D. Rufino Blanco-Fombona, en Mocedades de Bolívar (1945) identifica un vínculo esencial entre Bolívar y Rodríguez: “La psicopatía de Rodríguez emparentaba con la psicopatía del Libertador. (…) Ambos tenían un sueño de regeneración social, que en el uno [Rodríguez] quedó en nebulosa y que el otro realizó. Ambos son impulsivos, emotivos, nómadas compulsivos. Anómalos ambos, se buscan, simpatizan”. El mismo Rodríguez, citado por Blanco-Fombona, escribió a Bolívar: “En usted tengo un amigo físico porque ambos somos inquietos, activos, infatigables; mental, porque nos gobiernan las mismas ideas; moral, porque nuestros humores, sentidos e ideas dirigen nuestras acciones al mismo fin. Que usted haya abrazado una profesión y yo otra hace una diferencia de ejercicio, no de obra”.
Nuestra hispanidad tiene siempre una dosis de envidia destructiva. Si en el Siglo XIX sometimos a los próceres a la destrucción física, moral y económica – incluso se asesinó a Sucre-, los siglos XX y XXI asisten a un nuevo tipo de perjuicio a los grandes personajes: distorsionar su obra, como hacen los proselitistas, o sondear en las imperfecciones humanas que, como toda persona, tuvieron. Difícilmente Bolívar, Rodríguez o Sucre son modelos para la vida familiar, pues todos ellos abandonan mujeres e hijos, mientras otros patriotas sí supieron construir tanto hogar como patria. Ahondar en estas miserias personales es poco productivo. Y más peligroso aún es usar como bandera política lo más impoluto y mejor realizado que legaron los próceres: su trabajo a favor de la libertad.

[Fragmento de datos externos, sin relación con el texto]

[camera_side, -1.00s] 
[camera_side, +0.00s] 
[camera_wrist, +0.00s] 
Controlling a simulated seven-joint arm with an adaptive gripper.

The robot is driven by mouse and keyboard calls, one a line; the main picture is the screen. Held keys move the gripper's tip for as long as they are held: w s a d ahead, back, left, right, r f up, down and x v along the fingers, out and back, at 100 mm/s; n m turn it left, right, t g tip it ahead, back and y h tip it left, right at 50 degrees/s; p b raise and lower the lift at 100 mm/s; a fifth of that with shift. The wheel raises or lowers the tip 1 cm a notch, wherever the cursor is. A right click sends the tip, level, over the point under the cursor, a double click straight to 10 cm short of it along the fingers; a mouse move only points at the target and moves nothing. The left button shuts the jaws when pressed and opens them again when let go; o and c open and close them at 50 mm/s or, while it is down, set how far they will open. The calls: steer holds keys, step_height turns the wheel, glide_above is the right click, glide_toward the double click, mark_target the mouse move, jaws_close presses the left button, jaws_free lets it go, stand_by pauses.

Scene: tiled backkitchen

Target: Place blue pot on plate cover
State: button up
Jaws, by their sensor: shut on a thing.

Recurrir a Bolívar y Rodríguez para defender la dictadura comunista cubana es casi tan vil como la manipulación hecha por la llamada “IV República” respecto al bicentenario del natalicio de El Libertador. En aquel entonces, 1983, mientras se conseguía el insólito de quebrar a la Venezuela de los petrodólares y se iniciaba la devaluación de una moneda con el nombre de bolívar, se asistía, paradójicamente, al culto bolivariano. El bolivarianismo es el mejor antídoto que han encontrado los venezolanos para olvidar sus mediocres resultados sociales. Y tal recurso opera desde 1842, cuando por fin se repatriaron las cenizas de El Libertador. Al menos un Presidente, D. J.V. Gómez, sí que supo conmemorar el centenario de la muerte de Bolívar apropiadamente, pagando totalmente la deuda pública externa.

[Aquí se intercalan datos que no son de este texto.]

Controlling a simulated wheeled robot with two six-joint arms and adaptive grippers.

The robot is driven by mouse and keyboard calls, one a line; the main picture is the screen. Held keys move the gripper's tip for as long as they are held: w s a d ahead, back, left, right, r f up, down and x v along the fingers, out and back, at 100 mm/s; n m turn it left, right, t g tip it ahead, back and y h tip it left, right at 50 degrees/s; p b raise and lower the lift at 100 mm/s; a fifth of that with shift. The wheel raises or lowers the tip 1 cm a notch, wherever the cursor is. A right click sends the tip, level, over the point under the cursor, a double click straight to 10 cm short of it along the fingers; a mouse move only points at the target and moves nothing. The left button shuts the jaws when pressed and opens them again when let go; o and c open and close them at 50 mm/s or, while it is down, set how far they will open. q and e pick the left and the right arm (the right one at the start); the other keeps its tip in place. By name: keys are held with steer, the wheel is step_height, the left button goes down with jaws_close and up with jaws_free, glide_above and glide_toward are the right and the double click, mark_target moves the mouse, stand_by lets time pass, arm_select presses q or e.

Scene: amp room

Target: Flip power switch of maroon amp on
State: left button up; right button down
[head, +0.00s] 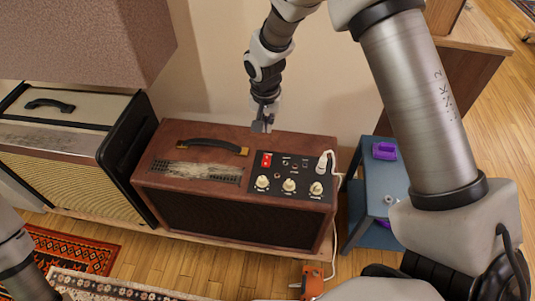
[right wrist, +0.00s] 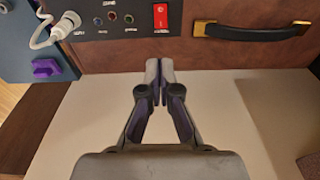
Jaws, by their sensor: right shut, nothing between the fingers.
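The maroon amp (head: 175,182) stands in the middle of the head view, with a black control panel on its top right. Its red power switch (head: 266,160) sits at the panel's upper left corner. The switch also shows in the right wrist view (right wrist: 160,17), with white marks on it; I cannot tell its position. My right gripper (head: 261,126) is shut and empty, above the amp's back edge behind the switch. In the right wrist view its fingertips (right wrist: 158,66) are apart from the switch. My left arm enters at lower left; its gripper is out of view.
A white plug and cable (head: 324,162) stand at the panel's right, near three white knobs. A black handle (head: 212,146) is on the amp top. A cream amp (head: 60,140) is at left, a blue stool (head: 378,190) with purple items at right. The wall is close behind.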

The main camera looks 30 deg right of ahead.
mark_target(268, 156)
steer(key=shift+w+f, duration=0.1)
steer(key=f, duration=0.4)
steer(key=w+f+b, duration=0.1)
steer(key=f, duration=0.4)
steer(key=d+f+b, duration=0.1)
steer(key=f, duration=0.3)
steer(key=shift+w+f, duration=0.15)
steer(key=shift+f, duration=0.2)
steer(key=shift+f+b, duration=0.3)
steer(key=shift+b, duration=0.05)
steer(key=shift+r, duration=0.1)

¿Qué mayor humillación para Bolívar y Rodríguez que ver su proyecto de libertad, su sacrificio vital, convertido en cinco naciones donde reinan la criminalidad, la pobreza, el autoritarismo y la ignorancia? En su llamada Defensa de Bolívar de 1828, Rodríguez señalaba: “Bolívar no vio en la dependencia de España, oprobio ni vergüenza, como veía el vulgo; sino un obstáculo a los progresos de la sociedad en su país”. Y este sistema institucional hispano continúa oprimiendo a la América Hispana y a la misma España, con estas prácticas: la fragmentación nacional; la desigualdad social; el menosprecio del saber científico y técnico; el nepotismo; el desprecio por el trabajo; la ostentación; la envidia. En suma, el desprecio por la libertad y por la realización del individuo.

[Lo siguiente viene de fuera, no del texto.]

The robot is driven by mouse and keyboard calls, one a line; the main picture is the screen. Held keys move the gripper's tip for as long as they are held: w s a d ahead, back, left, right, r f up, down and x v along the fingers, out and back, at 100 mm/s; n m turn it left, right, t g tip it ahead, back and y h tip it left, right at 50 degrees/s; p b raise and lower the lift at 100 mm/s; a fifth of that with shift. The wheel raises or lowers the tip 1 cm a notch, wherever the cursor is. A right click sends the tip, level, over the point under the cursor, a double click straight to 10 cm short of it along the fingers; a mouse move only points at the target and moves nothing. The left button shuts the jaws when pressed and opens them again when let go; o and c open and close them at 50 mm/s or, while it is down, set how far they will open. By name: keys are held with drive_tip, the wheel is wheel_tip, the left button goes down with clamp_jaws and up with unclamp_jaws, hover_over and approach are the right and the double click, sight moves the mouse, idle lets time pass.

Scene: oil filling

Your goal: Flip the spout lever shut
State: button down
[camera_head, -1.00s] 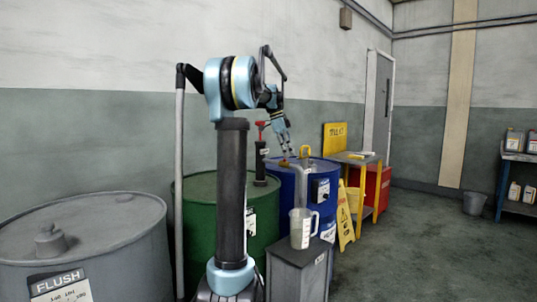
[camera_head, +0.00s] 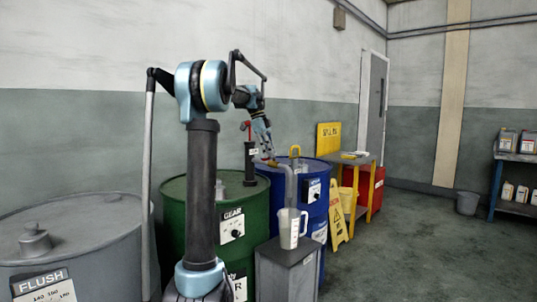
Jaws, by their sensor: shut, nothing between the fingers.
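A grey spout pipe (camera_head: 290,188) runs from the blue drum (camera_head: 315,184) down towards a clear measuring jug (camera_head: 289,228). A small orange-red piece (camera_head: 272,164), which looks like the spout lever, shows at the top of the pipe. It is too small to tell its position. My gripper (camera_head: 268,153) points down just above this piece, with its fingers shut and empty. I cannot tell whether the fingertips touch it. The jug stands on a grey stand (camera_head: 288,264).
A black pump with a red handle (camera_head: 245,126) stands on the green drum (camera_head: 172,210), left of my gripper. A yellow hook-shaped handle (camera_head: 295,151) rises behind the spout. A yellow wet-floor sign (camera_head: 338,220) stands right of the blue drum. Floor at the right is open.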

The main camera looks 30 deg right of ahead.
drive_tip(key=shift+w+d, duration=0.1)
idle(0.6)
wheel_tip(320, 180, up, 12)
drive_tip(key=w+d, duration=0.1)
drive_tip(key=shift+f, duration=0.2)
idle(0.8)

En el mismo escrito citado, Rodríguez afirma: “Sólo en la América Española se duda del mérito de un hombre por ser americano… Este ejemplo lo han tomado los colonos de la madre patria: en ninguna parte vale menos el talento de un español, que en España”. A casi un siglo de distancia, el citado Blanco-Fombona, venezolano que ocupó prominente lugar en España, señalaba sobre su patria de origen: “Siempre fue Venezuela, con algunos de sus mejores hijos, pequeña, incomprensiva, rencorosa, injusta. La envidia allí, como en casi todo el resto de Hispanoamérica, es grosera, espesa; pero en Venezuela es más espesa y más grosera que en ninguna parte”. Prueba de ello es que una de las más bellas biografías noveladas de Simón Rodríguez, La Isla de Róbinson (1981), permanezca sin reeditar y cómo el autor, D. Arturo Uslar Pietri (1906-2001), único venezolano con un Premio Príncipe de Asturias, continúe siendo tan desmerecido en su tierra.
La defensa de la libertad individual hispanoamericana sigue siendo una urgencia histórica. Qué mejor homenaje bolivariano que coronar la esperanza de El Juramento del Monte Sacro – citado por Rodríguez en 1850-: “En cuanto a resolver el gran problema del hombre en libertad, parece que el asunto ha sido desconocido y que el despejo de esa misteriosa incógnita no ha de verificarse sino en el Nuevo Mundo”. Y que este mensaje de Rodríguez en Luces y Virtudes Sociales guíe las reformas educativas: “Hoy no son pudientes los que TIENEN, sino los que SABEN más: estos deben ocuparse en enseñar, o en proteger la enseñanza, para poder disponer de masas animadas, no de autómatas como antes”.